Perhaps Jessica Simpson is actually a rocket scientist, but plays a dumb blonde in front of MTV's cameras to boost ratings for her show. After all, how could she, after watching season one, renew for a second season? Perhaps because she hears her fifteen minutes ticking away to oblivion and realizes that her only chance of holding the public's eye is not through her fading pop career but through her self-made caricature. Who's playing who here? Maybe Jessica's getting the last laugh after all.
You know that once it's unhip to be anything but ironic and cynical, then it's time to remember how to be sincere. I think I remember how.
Footnote 1: Worse than having my generation constantly blamed for being ironic is the chronic overuse and misuse of the word irony. Maybe my generation wouldn't be accused of being so ironic if everyone stopped labeling every damned event or statement as being ironic.

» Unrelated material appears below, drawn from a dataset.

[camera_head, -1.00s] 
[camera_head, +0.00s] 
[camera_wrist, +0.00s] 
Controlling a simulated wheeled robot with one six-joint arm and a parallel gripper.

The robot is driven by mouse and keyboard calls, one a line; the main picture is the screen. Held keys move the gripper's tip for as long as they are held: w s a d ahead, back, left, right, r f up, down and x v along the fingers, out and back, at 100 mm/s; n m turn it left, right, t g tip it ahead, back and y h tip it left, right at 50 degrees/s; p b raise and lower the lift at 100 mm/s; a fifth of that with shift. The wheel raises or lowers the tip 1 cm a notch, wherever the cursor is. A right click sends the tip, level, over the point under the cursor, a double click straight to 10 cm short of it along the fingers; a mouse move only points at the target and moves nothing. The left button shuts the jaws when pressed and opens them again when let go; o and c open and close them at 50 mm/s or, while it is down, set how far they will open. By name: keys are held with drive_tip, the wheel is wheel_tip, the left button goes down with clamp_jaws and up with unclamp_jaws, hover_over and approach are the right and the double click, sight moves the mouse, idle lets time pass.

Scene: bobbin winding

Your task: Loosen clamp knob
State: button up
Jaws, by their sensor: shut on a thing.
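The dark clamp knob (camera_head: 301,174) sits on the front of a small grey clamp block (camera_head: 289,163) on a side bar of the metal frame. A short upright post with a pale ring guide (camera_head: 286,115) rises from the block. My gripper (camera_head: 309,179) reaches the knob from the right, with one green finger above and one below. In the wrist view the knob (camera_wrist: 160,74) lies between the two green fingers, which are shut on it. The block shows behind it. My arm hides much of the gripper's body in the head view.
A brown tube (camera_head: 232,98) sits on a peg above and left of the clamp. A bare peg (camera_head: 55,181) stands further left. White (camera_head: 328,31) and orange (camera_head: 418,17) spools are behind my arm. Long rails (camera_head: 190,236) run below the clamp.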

Sometimes I can't even tell the difference among cynicism, irony, sarcasm, satire, and postmodernism. The blurred usage has got even me confused. It doesn't help that Alanis Morrissette's popular ditty "Isn't it Ironic" completely botched the definition of irony and profferred a slew of examples of irony, none of which were really ironic except under the broadest and loosest definitions of irony, ones which render irony somewhat meaningless and indistinct from misfortune or coincidence.
The most common case of mistaken identity is between coincidence and irony. Especially unfortunate coincidence. For example, someone who always carries breath mints in his pocket finally leaves them at home one day and then finds himself stuck with bad breath just as a beautiful woman wants to kiss. That's more Murphy's Law than irony, but many people would be tempted to say, "Isn't that ironic?"
In fact, it's probably giving my generation too much credit to call us all ironists. Many of my generation are just apathetic and/or cynical, but irony is a higher art form which few have mastered. Anyway, it's a topic which other folks have already covered in more detail than I.
Footnote 2: In this way, TV is no different than politicians, the latest and greatest example being Arnold Schwarzenegger whose election to the governorship of the 5th largest economy in the world has many people wringing their hands. Arnie read that state's discontents, echoed back their anger and desires (which he could gauge through polling), and rode that empathy and a poor economy to election. Clinton was a master of using polling data to adjust his campaign and elevate his approval ratings--by the time he reached office polling had become an art form. It shouldn't come as any surprise that Arnold won. After all, the most popular Democratic president in the U.S., by many measures, is Martin Sheen's Jed Bartlet on The West Wing, and he's just a fictional creation, so why shouldn't Arnold, an actor himself, and someone whose job in movies is to put butts in seats, attract more voters than a curmudgeonly Gray Davis, regardless of Davis' political experience?
The complaints about Arnie's victory remind me of the argument against using box office to judge the quality of movies: Just because Titanic was the greatest box office hit of all time doesn't mean Titanic . Just because a more people voted for Arnie than Gray Davis doesn't mean Arnie's an adequate, let alone superior, politician. A democratic vote isn't necessarily the best method to discern quality, just popularity.
On the topic of judging candidates, I find it ridiculously difficult to find objective information by which to evaluate one versus another. It's easier to find objective reviews of DVD players, or automobiles. Where's the comprehensive database of candidate's voting records, speeches, writings? There must be a way to remove at least some subjectivity from the whole process, lessen the influence of advertisements and PR. Perhaps the only passionate endorsements are partisan ones, but I'd like to think not.